XRP is battling to retain a top five spot at the moment. And the current possibility of ex-CTO and founder of Ripple, Jed McCaleb selling all his holdings won’t help. 

McCaleb, who left Ripple several years ago to start Stellar (XLM), still holds nearly 3 billion XRP tokens. Crypto analyst Leonidas Hadjiloizou recently tweeted that Ripple’s ex-CTO could dump all his XRP holdings by the end of the year. Or quite possibly as soon as May. 

Hadjiloizou is an avid follower of XRP data and admits McCaleb could be looking to dump the rest of his bags this year. McCaleb currently holds 2.89 billion XRP. The tweet also estimates that McCaleb would be dumping over 38 million XRP daily this week, for a total of $166 million. 

XRP Recovering From SEC Charges 

XRP appears to be on the mend following charges set out against Ripple Labs by The U.S. Securities and Exchange Commission (SEC). A massive sell-off by the ex-CTO could diminish any decent recovery the project has had. 

Furthermore, it could see its market capitalization drop. This would potentially give it a slim chance of falling out of the top 10. McCaleb is said to have sold over $400 million worth of the token in 2020 alone. Even after the SEC charges were announced, McCaleb was selling over 28.6 million XRP, or $8.58 million at the time. 

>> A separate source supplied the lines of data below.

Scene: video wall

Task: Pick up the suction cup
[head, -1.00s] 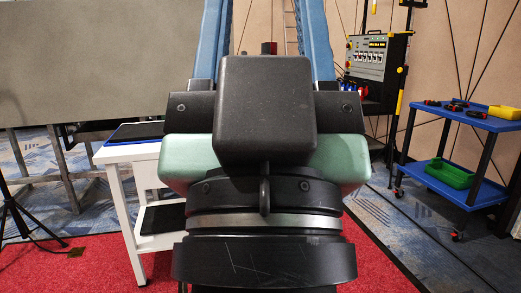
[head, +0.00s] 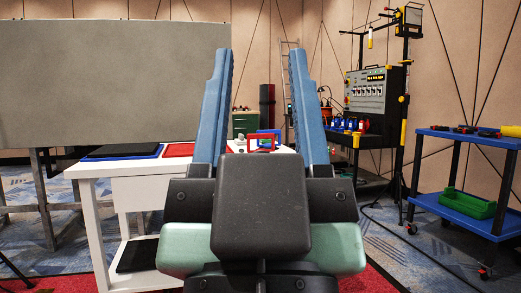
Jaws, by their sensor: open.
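My gripper (head: 259,58) is open, with its two blue fingers pointing up and away and nothing between the tips. A small red, frame-shaped object (head: 262,137) shows between the fingers, low down, at the far part of the white table (head: 105,170). It may be the suction cup, but it is too small and partly hidden to tell.
A blue tray with a black mat (head: 122,151) and a red tray (head: 181,150) lie on the table's left part. A grey panel (head: 110,85) stands behind. A blue cart (head: 468,138) with a green bin (head: 467,205) and a control panel stand (head: 378,90) are on the right.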

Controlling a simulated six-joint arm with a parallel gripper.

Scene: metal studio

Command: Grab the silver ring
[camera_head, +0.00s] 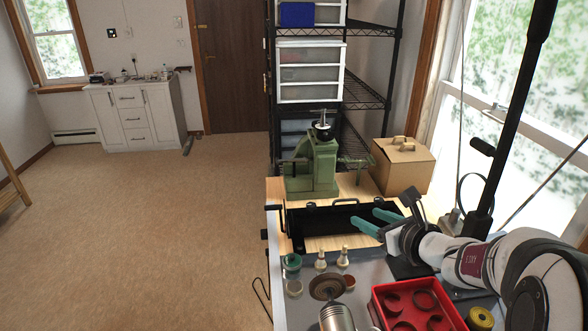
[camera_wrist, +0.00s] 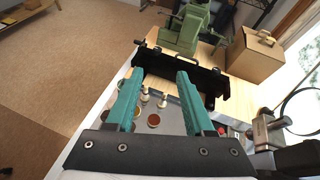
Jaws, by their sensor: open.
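I cannot clearly pick out a silver ring in either view. Several small parts lie on the grey bench top. A pale round piece (camera_head: 294,287) and a reddish round piece (camera_head: 349,282) are among them. A shiny metal cylinder (camera_head: 336,318) is at the bottom edge, partly cut off. My gripper (camera_head: 364,218) has teal fingers, which are apart and empty over the black tray-like fixture (camera_head: 312,222). In the wrist view my gripper (camera_wrist: 161,72) is open, with small brass pieces (camera_wrist: 163,101) and the reddish piece (camera_wrist: 154,120) seen between its fingers.
A green press (camera_head: 312,165) and a cardboard box (camera_head: 402,167) stand at the back. A green round part (camera_head: 292,262) is near the bench's left edge.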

The possibility of the Ripple co-founder market dumping nearly 2.89 billion coins over the course of several weeks could push prices down dramatically. 

Source: TradingView

XRP has managed to recover over 200% following the December 2020 market sell-off. The SEC charges have led to huge fear in the market as exchanges such as Kraken delisted the token. Grayscale, a digital asset management firm with over $10 billion in digital assets under management, also removed the coin from its Digital Large Cap (DLC fund).

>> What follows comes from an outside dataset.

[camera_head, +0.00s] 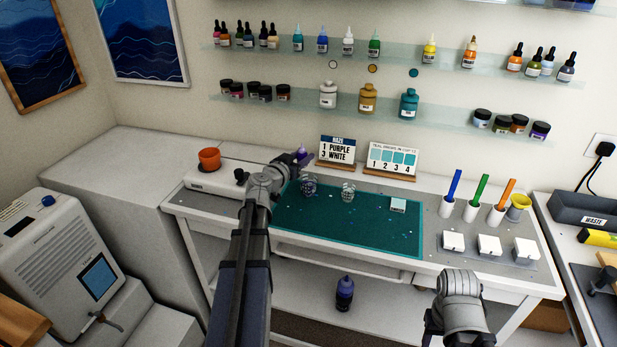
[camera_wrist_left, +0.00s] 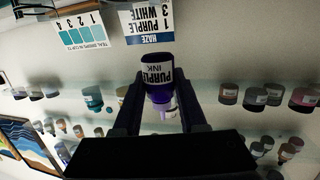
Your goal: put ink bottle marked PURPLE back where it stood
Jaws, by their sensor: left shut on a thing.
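The ink bottle marked PURPLE shows in the left wrist view (camera_wrist_left: 158,82), its label reading PURPLE INK upside down, with purple below. My left gripper (camera_wrist_left: 160,105) is shut on it, one finger on each side. In the head view only a small purple part of the bottle (camera_head: 302,153) shows past my left gripper (camera_head: 290,165), above the back edge of the bench. My right arm's wrist (camera_head: 460,300) is at the bottom right; its fingers are not clearly seen. The upper glass shelf (camera_head: 400,56) carries a row of ink bottles, with a gap between the green and yellow ones.
A HAZE card (camera_head: 338,150) and a teal drops card (camera_head: 392,160) stand behind the green mat (camera_head: 350,232). Two clear cups (camera_head: 348,192) are on the mat. A lower wall shelf (camera_head: 440,120) holds jars and larger bottles. A dark bottle (camera_head: 345,293) stands under the bench.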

The impressive recovery could now be hampered by the co-founder, who no longer works on the project and still holds a sizable chunk of tokens. The SEC charges remain unresolved, and it’s unclear yet whether the project can put the issue behind it. Further backlash would most likely see it drop out of the top 10 eventually. 


In adherence to the Trust Project guidelines, BeInCrypto is committed to unbiased, transparent reporting. This news article aims to provide accurate, timely information. However, readers are advised to verify facts independently and consult with a professional before making any decisions based on this content.

Ryan James
Ryan is a Fintech specialist with a passion for cryptocurrencies and blockchain adoption. A keen trader and investor in the market since 2016, he enjoys keeping up to date with...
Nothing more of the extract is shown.